**Instructions to follow**
Filter this data down to the lines that hold "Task", and copy them.

Dataset records
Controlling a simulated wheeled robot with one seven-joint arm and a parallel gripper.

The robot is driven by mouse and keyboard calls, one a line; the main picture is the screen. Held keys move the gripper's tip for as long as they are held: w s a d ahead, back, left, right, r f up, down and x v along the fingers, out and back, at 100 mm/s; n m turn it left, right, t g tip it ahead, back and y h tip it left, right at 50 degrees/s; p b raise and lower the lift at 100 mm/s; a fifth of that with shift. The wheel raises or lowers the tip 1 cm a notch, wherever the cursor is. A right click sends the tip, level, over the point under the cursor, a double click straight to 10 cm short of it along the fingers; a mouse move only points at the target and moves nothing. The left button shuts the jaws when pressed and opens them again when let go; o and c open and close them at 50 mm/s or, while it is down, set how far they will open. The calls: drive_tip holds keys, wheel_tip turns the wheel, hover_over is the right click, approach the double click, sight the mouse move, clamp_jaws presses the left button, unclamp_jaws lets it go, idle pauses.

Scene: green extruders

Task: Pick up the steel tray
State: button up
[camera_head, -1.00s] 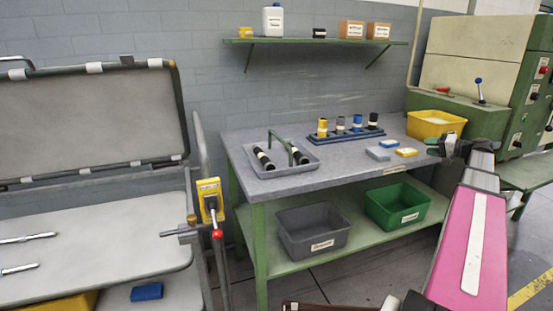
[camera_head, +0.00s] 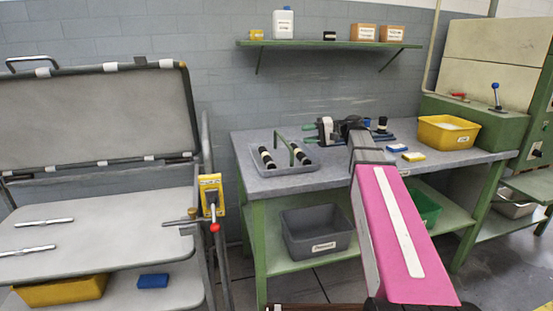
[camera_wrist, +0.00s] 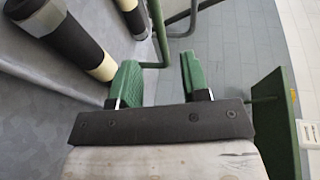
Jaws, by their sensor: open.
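The steel tray (camera_head: 292,171) is a shallow grey tray on the left part of the workbench, with a green bar handle (camera_head: 283,141) over it. Two black rollers with pale bands (camera_head: 267,158) lie in it. My gripper (camera_head: 311,133) is just right of the handle and above the tray's right side, open and empty. In the wrist view its two green fingers (camera_wrist: 159,82) are apart. The green handle (camera_wrist: 157,30) shows just beyond them, and a roller (camera_wrist: 65,30) is at left. Whether the handle is between the fingers, I cannot tell.
My arm partly hides a rack of tools. A grey bin (camera_head: 318,235) stands on the lower shelf. A wall shelf (camera_head: 330,44) is above.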

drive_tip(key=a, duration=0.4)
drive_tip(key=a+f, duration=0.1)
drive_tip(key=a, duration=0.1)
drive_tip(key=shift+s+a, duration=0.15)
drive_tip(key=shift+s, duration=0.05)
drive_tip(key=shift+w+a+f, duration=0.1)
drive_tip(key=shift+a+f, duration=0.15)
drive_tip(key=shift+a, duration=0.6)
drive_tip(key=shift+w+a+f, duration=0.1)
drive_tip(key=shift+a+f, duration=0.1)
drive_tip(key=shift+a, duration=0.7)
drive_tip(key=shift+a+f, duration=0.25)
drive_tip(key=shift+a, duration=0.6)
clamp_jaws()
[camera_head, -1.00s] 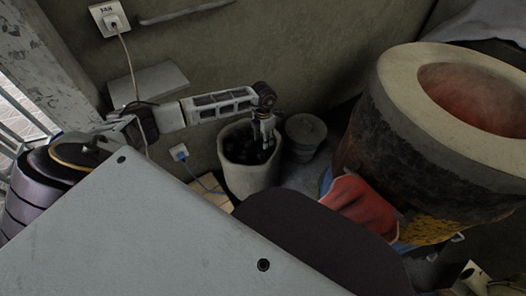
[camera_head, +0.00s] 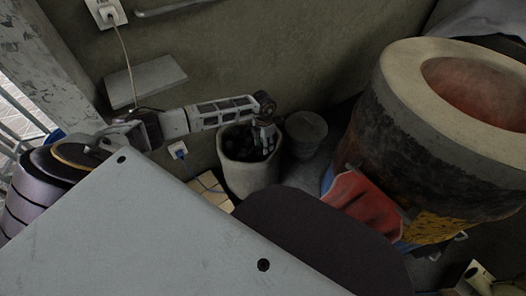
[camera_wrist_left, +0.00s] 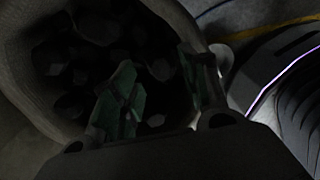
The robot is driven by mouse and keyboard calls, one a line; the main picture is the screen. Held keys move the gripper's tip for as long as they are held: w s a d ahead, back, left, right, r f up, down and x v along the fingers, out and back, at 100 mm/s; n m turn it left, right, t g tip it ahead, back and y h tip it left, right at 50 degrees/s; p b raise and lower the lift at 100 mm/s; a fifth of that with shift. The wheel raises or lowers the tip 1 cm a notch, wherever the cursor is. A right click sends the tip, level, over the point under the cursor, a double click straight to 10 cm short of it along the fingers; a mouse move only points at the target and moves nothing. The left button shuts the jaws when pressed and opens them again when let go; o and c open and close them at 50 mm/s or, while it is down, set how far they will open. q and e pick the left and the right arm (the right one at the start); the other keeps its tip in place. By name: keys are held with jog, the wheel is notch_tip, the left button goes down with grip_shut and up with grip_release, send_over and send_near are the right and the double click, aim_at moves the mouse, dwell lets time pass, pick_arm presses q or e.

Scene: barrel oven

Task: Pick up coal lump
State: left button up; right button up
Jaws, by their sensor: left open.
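Black coal lumps (camera_head: 234,146) lie inside a grey round bucket (camera_head: 248,178) against the wall in the head view. My left gripper (camera_head: 264,150) points down into the bucket's mouth at its right side. In the left wrist view the coal lumps (camera_wrist_left: 95,55) fill the dark inside of the bucket, whose pale wall (camera_wrist_left: 22,75) curves at the left. The two fingers of my left gripper (camera_wrist_left: 160,90) are spread apart over the coal, with a lump between them. Whether the fingers touch any coal cannot be told in this dim view. My right gripper is not in view.
A lidded grey pot (camera_head: 305,130) stands right of the bucket. The large barrel oven (camera_head: 385,150) fills the right side, with a red cloth (camera_head: 365,203) at its base. A grey panel (camera_head: 150,230) covers the lower left.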

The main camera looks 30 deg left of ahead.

**Complete output**
Task: Pick up the steel tray
Task: Pick up coal lump

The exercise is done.